[Entries from a robot dataset]
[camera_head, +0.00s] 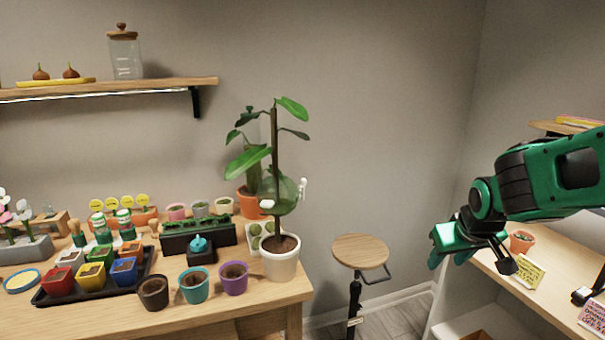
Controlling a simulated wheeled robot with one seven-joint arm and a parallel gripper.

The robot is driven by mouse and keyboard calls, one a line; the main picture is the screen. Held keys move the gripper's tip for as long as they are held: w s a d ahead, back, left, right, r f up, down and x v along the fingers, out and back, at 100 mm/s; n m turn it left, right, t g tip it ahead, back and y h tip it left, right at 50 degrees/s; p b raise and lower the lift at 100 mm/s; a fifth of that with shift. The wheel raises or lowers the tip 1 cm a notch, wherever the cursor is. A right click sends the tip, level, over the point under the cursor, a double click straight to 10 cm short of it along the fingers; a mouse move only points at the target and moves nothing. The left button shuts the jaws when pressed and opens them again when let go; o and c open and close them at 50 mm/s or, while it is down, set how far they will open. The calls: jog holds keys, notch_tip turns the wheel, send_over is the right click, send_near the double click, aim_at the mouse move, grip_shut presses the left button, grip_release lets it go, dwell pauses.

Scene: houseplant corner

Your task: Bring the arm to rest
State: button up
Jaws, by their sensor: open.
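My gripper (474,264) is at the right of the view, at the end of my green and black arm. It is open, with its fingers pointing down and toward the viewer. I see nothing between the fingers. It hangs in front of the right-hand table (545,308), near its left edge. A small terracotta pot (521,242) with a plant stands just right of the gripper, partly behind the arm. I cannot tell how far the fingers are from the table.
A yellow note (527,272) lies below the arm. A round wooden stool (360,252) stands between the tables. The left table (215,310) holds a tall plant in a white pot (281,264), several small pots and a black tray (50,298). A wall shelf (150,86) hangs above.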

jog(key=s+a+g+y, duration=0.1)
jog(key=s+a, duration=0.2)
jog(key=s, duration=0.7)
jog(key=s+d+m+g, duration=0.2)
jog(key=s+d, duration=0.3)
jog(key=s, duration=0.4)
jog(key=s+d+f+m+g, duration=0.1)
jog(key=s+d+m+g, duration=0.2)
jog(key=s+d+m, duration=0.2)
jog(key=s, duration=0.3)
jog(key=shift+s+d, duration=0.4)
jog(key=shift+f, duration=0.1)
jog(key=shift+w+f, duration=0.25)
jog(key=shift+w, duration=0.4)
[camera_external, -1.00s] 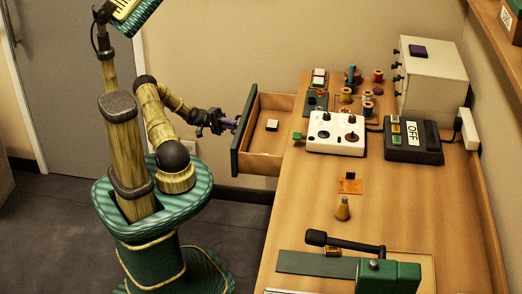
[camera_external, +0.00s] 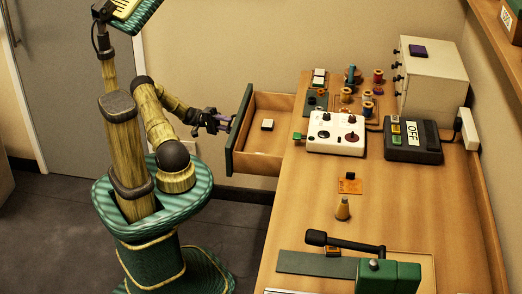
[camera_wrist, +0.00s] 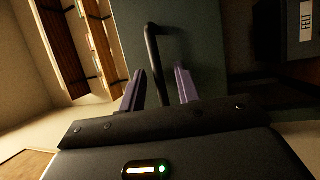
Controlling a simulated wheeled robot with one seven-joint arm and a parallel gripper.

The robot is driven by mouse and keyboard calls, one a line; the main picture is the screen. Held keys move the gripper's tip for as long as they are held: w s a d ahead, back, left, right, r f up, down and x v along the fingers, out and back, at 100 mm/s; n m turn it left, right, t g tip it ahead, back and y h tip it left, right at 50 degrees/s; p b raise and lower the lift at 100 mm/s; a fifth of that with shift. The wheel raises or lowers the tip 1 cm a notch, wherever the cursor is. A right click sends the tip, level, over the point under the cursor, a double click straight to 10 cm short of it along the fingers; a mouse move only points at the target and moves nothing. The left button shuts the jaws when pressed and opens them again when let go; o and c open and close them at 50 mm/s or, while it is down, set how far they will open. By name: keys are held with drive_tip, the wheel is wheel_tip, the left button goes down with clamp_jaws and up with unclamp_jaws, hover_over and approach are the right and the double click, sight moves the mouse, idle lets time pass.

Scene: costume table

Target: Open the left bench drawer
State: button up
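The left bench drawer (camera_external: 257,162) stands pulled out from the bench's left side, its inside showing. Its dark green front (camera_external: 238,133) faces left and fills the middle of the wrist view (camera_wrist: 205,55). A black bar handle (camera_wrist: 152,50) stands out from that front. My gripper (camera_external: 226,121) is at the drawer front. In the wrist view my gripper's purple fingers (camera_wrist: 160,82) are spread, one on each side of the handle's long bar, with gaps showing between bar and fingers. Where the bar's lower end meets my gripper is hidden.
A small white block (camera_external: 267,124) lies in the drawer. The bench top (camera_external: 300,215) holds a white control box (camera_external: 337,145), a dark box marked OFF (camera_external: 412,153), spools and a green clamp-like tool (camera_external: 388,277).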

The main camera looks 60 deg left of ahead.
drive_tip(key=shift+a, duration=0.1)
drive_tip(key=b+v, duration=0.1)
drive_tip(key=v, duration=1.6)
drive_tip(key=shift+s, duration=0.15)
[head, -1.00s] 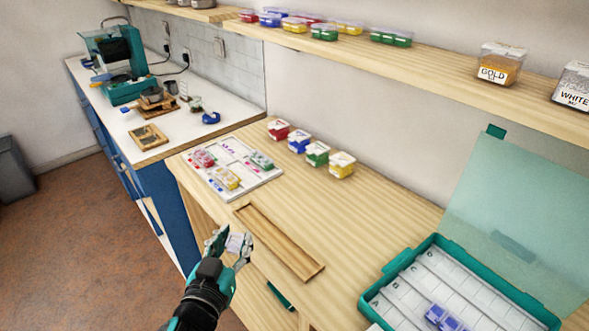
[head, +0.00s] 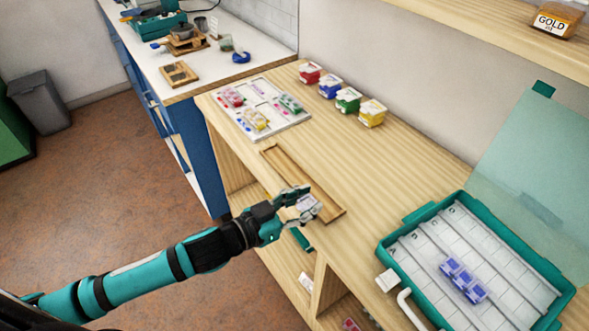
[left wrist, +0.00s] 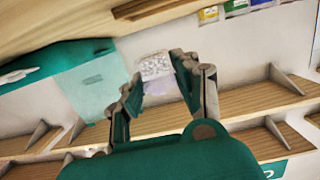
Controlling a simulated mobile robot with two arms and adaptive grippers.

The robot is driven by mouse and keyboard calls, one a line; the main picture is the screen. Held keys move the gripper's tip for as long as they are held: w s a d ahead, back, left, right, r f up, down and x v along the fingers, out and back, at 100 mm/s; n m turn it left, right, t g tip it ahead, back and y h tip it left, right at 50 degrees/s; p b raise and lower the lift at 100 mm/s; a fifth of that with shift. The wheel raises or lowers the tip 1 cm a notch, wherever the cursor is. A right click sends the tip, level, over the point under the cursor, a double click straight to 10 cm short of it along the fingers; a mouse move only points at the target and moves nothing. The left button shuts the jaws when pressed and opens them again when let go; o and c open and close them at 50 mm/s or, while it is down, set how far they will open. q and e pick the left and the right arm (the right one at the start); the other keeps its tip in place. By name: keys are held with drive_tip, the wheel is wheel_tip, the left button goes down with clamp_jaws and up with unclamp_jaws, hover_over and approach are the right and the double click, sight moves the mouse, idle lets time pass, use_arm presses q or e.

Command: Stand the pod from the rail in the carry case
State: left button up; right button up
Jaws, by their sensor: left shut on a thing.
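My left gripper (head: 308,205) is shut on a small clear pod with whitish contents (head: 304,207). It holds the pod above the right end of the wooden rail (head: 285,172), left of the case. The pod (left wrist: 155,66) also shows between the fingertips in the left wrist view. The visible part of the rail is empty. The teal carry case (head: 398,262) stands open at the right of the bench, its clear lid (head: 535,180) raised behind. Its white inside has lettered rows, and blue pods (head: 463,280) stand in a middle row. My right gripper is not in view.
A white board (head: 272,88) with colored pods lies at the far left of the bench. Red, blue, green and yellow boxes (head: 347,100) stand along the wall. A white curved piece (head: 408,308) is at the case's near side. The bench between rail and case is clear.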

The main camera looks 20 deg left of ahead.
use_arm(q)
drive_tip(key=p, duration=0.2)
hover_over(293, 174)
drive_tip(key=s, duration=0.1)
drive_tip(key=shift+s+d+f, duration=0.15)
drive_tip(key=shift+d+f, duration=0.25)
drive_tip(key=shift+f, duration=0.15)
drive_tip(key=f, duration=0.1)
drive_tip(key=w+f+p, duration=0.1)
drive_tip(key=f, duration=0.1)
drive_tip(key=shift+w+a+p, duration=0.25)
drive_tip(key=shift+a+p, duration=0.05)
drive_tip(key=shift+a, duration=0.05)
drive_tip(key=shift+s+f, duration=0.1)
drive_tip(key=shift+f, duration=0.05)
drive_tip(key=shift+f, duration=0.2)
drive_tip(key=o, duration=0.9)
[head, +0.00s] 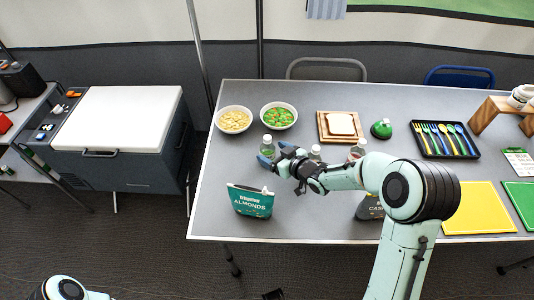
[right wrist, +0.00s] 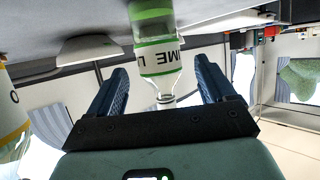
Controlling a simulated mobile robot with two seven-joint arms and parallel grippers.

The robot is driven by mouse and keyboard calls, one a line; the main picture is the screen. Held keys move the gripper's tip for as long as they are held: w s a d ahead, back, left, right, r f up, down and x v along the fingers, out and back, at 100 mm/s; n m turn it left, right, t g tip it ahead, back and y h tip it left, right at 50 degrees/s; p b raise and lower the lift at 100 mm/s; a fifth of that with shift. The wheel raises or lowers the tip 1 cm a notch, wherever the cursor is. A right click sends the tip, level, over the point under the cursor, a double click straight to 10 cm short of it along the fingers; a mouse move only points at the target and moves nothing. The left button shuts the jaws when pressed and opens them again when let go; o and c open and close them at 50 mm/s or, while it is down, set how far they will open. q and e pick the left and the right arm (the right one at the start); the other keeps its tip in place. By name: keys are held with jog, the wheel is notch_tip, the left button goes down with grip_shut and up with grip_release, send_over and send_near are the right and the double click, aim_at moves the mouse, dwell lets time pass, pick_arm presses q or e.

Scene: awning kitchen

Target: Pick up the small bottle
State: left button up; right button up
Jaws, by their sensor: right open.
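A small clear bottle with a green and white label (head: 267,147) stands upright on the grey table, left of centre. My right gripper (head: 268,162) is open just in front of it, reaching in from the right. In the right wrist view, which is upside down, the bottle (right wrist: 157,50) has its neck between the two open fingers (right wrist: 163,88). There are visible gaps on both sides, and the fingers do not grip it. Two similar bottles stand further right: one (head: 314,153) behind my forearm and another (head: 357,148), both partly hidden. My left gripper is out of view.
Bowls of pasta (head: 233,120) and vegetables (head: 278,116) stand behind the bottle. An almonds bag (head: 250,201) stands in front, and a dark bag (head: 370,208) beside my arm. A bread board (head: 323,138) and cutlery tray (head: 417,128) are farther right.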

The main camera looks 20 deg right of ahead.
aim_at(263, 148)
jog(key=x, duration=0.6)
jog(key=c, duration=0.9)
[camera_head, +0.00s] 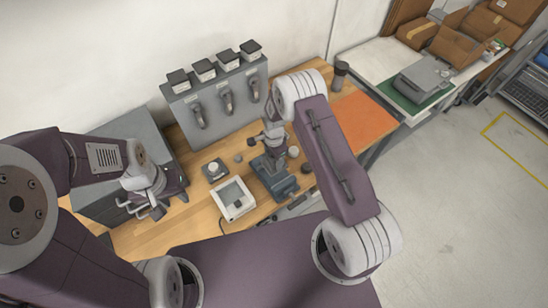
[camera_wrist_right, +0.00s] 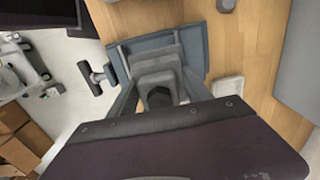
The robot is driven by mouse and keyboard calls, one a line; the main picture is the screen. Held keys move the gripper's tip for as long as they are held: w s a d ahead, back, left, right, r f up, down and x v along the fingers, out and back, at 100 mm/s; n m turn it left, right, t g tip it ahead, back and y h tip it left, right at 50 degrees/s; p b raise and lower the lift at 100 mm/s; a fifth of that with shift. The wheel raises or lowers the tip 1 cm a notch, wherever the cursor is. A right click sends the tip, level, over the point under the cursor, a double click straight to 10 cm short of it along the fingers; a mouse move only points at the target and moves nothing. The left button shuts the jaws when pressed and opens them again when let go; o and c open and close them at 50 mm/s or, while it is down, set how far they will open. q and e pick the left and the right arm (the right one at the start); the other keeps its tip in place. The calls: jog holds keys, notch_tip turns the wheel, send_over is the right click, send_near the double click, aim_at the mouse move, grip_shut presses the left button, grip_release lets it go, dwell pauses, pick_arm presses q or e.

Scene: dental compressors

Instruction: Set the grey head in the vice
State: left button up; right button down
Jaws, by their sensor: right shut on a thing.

Directions:
Every line from the one holding "State: left button up; right button down" through the final line of the listing must be echoed exactly; leave out all other lines.

Result of the exercise:
State: left button up; right button down
Jaws, by their sensor: right shut on a thing.

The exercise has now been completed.